In the Church, you ask questions, then you contemplate and when it makes sense, your trust in it grows. When it doesn't work, then you work it out by trying to find another path that does work. We are an experienced Church. We don't believe other people, we're supposed to find out things ourselves. This is exactly how science works.
Q: Has studying science strengthened your testimony and your understanding of God?
A: There is no question that studying science and being a temple worker for the last seven years has done more to help me understand God and Christ and their roles and about the world than anything else. I can just see the hand of God in science.
Q: As a professor at BYU, one of your main goals is to strengthen the faith of the students you teach. What do you teach to your students specifically that help strengthen their faith and their understanding of God?
A: If there's a principle I want my students to learn, I want them to learn that it is okay not to understand something. You don't have to have the answers to everything right away. The journey is not about knowing the answers, it's about learning how to get the answers. It's learning how to solve your own problems. I hope that what they walk away with is not how to be a chemist, but how to apply the skills we taught them using chemistry and how to apply them to any aspect of their lives, whether it's being in the Church, a leader, a parent or a doctor.
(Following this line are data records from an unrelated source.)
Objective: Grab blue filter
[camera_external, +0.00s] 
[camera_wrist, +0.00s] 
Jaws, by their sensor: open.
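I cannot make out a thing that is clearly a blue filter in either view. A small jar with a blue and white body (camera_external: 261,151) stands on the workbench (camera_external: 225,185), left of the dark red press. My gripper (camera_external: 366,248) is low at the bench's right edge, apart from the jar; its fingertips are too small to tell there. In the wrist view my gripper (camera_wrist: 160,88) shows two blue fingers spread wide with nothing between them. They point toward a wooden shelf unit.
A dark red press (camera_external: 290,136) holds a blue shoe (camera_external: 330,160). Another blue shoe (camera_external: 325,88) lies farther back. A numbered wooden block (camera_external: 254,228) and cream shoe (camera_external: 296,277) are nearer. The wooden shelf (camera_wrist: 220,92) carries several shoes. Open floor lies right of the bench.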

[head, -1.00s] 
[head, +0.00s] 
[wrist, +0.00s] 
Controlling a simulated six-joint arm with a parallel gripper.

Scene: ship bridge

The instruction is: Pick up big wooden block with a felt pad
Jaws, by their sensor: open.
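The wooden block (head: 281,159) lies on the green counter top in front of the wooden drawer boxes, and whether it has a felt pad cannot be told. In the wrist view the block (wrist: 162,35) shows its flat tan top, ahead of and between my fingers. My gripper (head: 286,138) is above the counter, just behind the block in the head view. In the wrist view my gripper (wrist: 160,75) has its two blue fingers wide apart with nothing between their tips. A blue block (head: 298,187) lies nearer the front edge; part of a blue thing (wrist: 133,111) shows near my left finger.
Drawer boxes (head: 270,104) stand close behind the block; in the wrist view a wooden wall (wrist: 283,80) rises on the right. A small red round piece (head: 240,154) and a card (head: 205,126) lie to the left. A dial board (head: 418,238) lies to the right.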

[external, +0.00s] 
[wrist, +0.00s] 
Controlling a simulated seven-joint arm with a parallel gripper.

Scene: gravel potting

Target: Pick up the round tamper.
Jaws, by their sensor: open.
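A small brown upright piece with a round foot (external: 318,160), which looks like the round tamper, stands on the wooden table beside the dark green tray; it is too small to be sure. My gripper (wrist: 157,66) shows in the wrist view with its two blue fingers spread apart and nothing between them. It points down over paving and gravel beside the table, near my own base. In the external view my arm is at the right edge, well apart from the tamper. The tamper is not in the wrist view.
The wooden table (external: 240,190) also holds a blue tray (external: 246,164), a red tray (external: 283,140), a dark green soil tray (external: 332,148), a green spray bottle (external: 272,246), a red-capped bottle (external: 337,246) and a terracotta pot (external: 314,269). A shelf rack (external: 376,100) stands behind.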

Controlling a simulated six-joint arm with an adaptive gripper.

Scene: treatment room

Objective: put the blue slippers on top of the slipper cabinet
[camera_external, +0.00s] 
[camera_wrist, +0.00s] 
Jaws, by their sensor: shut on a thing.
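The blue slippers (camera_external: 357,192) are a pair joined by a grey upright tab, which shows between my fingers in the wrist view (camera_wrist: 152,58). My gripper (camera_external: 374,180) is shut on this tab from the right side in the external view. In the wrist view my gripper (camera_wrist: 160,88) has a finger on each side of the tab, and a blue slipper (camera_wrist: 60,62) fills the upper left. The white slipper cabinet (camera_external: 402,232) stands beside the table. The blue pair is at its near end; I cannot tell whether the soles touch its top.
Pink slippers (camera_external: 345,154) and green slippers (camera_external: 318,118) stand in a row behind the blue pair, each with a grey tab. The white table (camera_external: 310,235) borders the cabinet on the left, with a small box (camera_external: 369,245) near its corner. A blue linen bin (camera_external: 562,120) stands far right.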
Eugene England, a BYU professor who passed away about 20 years ago, said religion is a laboratory where we learn how to apply the principles of the gospel. By teaching principles of chemistry, I am hoping to teach the students how to better understand what they observe, not just in the chemistry but also in the world around them and how to apply those principles in our laboratory of our families and in the laboratory of our religion, to be better people.